Can I have a view with an infinite number of rows? I don't want to select all the rows at once, but is it possible to have a view that represents a repeating weekly schedule, with rows for any date?
I have a database with information about businesses, their hours on different days of the week. Their names:
# SELECT company_name FROM company;
company_name
--------------------
Acme, Inc.
Amalgamated
...
(47 rows)
Their weekly schedules:
# SELECT days, open_time, close_time
FROM hours JOIN company USING(company_id)
WHERE company_name='Acme, Inc.';
days | open_time | close_time
---------+-----------+-----------
1111100 | 08:30:00 | 17:00:00
0000010 | 09:00:00 | 12:30:00
Another table, not shown, has holidays they're closed.
So I can trivially create a user-defined function in the form of a stored procedure that takes a particular date as an argument and returns the business hours of each company:
SELECT company_name,open_time,close_time FROM schedule_for(current_date);
But I want to do it as a table query, in order that any SQL-compatible host-language library will have no problem interfacing with it, like this:
SELECT company_name, open_time, close_time
FROM schedule_view
WHERE business_date=current_date;
Relational database theory tells me that tables (relations) are
functions in the sense of being a unique mapping from each
primary key to a row (tuple). Obviously if the WHERE
clause on
the above query were omitted it would result in a table (view)
having an infinite number of rows, which would be a practical issue. But
I'm willing to agree never to query such a view without a WHERE
clause that restricts the number of rows.
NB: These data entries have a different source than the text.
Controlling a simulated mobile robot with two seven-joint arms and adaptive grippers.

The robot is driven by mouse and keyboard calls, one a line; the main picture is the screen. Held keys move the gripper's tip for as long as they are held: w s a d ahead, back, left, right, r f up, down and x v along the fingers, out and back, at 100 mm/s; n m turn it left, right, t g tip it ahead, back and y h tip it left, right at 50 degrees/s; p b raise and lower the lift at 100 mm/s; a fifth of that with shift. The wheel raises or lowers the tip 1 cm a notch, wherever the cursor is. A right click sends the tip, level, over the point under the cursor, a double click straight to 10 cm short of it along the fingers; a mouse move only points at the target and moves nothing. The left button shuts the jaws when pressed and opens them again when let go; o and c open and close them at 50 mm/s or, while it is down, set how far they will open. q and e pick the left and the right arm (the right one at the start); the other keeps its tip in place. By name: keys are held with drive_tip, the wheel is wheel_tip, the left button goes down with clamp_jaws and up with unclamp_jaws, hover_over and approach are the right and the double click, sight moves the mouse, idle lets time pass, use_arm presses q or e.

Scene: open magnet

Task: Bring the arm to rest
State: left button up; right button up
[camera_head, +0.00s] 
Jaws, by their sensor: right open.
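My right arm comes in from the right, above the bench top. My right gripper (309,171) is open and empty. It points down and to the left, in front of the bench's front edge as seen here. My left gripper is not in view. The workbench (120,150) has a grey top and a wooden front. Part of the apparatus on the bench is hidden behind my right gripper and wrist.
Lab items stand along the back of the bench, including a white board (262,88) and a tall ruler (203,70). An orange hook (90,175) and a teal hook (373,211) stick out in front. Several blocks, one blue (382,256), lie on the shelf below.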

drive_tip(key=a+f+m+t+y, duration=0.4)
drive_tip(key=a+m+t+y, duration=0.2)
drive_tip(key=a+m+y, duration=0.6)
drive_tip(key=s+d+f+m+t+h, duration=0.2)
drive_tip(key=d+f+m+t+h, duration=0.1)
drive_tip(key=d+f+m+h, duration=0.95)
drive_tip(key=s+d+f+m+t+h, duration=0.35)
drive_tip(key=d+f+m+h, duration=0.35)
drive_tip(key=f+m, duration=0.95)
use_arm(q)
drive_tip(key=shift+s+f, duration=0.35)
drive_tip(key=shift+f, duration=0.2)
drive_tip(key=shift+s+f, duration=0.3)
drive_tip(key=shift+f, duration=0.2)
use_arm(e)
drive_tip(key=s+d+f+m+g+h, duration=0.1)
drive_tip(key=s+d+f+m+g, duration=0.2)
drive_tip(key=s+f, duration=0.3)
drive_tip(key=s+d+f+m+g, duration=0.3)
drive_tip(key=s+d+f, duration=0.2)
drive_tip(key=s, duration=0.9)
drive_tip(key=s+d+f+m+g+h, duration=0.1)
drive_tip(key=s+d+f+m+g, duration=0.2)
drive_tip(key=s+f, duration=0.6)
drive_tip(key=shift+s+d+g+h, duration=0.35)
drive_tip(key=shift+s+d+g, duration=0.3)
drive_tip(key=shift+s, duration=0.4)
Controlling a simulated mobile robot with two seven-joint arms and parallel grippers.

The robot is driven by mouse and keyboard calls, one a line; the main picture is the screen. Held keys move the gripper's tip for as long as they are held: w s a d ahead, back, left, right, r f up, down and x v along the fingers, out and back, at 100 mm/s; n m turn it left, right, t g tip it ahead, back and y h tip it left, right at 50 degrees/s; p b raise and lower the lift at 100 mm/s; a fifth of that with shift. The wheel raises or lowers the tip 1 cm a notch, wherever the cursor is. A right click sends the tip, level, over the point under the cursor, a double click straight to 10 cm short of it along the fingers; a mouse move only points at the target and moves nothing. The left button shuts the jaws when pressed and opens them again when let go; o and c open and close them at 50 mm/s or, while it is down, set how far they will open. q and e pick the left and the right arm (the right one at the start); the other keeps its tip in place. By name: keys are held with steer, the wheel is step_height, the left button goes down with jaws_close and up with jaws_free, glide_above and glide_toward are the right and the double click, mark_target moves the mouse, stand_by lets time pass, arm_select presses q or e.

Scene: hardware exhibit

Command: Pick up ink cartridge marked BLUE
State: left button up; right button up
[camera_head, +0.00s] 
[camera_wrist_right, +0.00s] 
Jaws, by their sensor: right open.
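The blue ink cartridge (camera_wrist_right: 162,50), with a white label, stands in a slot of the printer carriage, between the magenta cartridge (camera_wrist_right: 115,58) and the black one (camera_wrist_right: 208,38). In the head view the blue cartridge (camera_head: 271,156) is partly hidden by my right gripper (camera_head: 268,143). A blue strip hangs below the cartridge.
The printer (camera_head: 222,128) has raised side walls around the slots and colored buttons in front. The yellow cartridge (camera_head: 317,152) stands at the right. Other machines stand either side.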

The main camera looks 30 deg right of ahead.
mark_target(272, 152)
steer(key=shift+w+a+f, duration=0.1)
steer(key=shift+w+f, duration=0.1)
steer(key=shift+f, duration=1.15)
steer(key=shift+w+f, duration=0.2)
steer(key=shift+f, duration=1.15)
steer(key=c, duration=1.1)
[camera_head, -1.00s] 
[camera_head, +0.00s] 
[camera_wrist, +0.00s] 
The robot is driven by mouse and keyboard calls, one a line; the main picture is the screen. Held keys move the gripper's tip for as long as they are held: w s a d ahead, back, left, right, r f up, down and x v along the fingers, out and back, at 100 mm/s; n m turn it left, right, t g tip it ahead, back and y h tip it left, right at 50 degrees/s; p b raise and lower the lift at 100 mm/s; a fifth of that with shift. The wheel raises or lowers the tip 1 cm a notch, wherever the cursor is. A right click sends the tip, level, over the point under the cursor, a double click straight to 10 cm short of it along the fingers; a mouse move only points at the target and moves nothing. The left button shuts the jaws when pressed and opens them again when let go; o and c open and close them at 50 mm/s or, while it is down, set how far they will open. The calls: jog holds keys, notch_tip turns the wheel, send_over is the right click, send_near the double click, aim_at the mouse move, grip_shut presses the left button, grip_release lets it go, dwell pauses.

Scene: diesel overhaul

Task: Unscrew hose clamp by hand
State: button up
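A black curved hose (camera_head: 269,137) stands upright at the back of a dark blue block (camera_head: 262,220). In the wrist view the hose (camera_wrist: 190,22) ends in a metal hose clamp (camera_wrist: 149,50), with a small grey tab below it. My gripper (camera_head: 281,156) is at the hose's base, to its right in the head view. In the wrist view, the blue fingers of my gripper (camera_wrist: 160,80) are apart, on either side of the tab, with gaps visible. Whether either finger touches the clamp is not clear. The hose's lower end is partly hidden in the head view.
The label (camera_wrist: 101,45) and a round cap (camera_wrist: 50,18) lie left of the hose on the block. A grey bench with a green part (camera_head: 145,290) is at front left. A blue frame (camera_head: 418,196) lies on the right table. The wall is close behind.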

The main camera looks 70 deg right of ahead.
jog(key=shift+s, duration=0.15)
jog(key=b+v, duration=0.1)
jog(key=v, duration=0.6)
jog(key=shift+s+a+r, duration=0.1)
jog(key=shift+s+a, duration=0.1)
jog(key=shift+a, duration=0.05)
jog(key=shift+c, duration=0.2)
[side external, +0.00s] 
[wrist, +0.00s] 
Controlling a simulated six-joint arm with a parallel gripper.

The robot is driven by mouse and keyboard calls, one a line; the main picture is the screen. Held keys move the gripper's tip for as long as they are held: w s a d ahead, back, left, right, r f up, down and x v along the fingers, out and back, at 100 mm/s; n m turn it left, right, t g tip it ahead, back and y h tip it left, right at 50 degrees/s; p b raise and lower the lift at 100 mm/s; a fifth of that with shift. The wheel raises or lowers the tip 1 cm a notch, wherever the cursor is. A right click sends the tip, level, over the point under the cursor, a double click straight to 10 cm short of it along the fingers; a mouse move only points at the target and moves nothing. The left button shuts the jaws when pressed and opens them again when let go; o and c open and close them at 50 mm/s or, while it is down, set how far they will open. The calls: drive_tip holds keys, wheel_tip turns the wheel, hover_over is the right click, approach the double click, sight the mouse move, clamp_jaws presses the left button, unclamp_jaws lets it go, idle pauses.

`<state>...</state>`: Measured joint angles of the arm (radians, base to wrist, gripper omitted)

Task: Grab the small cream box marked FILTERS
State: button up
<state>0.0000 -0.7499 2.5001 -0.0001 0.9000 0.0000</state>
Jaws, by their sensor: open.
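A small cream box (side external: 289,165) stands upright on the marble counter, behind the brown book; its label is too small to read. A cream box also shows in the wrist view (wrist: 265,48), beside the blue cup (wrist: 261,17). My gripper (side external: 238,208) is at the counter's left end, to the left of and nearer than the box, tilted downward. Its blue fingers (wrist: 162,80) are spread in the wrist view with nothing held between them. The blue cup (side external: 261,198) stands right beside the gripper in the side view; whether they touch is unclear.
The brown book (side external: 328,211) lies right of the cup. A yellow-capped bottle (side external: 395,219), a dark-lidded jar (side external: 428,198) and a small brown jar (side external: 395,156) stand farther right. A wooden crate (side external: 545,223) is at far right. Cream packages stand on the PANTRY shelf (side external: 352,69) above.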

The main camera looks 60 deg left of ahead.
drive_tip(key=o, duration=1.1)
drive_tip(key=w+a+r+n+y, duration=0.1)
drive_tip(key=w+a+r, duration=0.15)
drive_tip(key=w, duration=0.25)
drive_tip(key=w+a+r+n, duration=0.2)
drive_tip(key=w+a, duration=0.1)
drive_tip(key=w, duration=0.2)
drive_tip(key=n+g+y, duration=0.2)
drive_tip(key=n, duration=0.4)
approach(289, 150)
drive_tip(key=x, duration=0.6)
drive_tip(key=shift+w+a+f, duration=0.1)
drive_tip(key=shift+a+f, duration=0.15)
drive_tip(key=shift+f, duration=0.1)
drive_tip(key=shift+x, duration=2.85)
How can such a view be created (in PostgreSQL)? Or is a view even the way to do what I want?
Update
Here are some more details about my tables. The days of the week are saved as bits, and I select the appropriate row using a bit mask that has a single bit shifted once for each day of the requested week. To wit:
The company table:
# \d company
Table "company"
Column | Type | Modifiers
----------------+------------------------+-----------
company_id | smallint | not null
company_name | character varying(128) | not null
timezone | timezone | not null
The hours table:
# \d hours
Table "hours"
Column | Type | Modifiers
------------+------------------------+-----------
company_id | smallint | not null
days | bit(7) | not null
open_time | time without time zone | not null
close_time | time without time zone | not null
The holiday table:
# \d holiday
Table "holiday"
Column | Type | Modifiers
---------------+----------+-----------
company_id | smallint | not null
month_of_year | smallint | not null
day_of_month | smallint | not null
The function I currently have that does what I want (besides invocation) is defined as:
CREATE FUNCTION schedule_for(requested_date date)
RETURNS table(company_name text, open_time timestamptz, close_time timestamptz)
AS $$
WITH field AS (
/* shift the mask as many bits as the requested day of the week */
SELECT B'1000000' >> (to_char(requested_date,'ID')::int -1) AS day_of_week,
to_char(requested_date, 'MM')::int AS month_of_year,
to_char(requested_date, 'DD')::int AS day_of_month
)
SELECT company_name,
(requested_date+open_time) AT TIME ZONE timezone AS open_time,
(requested_date+close_time) AT TIME ZONE timezone AS close_time
FROM hours INNER JOIN company USING (company_id)
CROSS JOIN field
CROSS JOIN holiday
/* if the bit-mask anded with the DOW is the DOW */
WHERE (hours.days & field.day_of_week) = field.day_of_week
AND NOT EXISTS (SELECT 1
FROM holiday h
WHERE h.company_id = hours.company_id
AND field.month_of_year = h.month_of_year
AND field.day_of_month = h.day_of_month);
$$
LANGUAGE SQL;
So again, my goal is to be able to get today's schedule by doing this:
SELECT open_time, close_time FROM schedule_view
wHERE company='Acme,Inc.' AND requested_date=CURRENT_DATE;
and also be able to get the schedule for any arbitrary date by doing this:
SELECT open_time, close_time FROM schedule_view
WHERE company='Acme, Inc.' AND requested_date=CAST ('2013-11-01' AS date);
I'm assuming this would require creating the view here referred to as schedule_view
but maybe I'm mistaken about that. In any event I want to keep any messy SQL code hidden from usage at the command-line-interface and client-language database libraries, as it currently is in the user-defined function I have.
In other words, I just want to invoke the function I already have by passing the argument in a WHERE
clause instead of inside parentheses.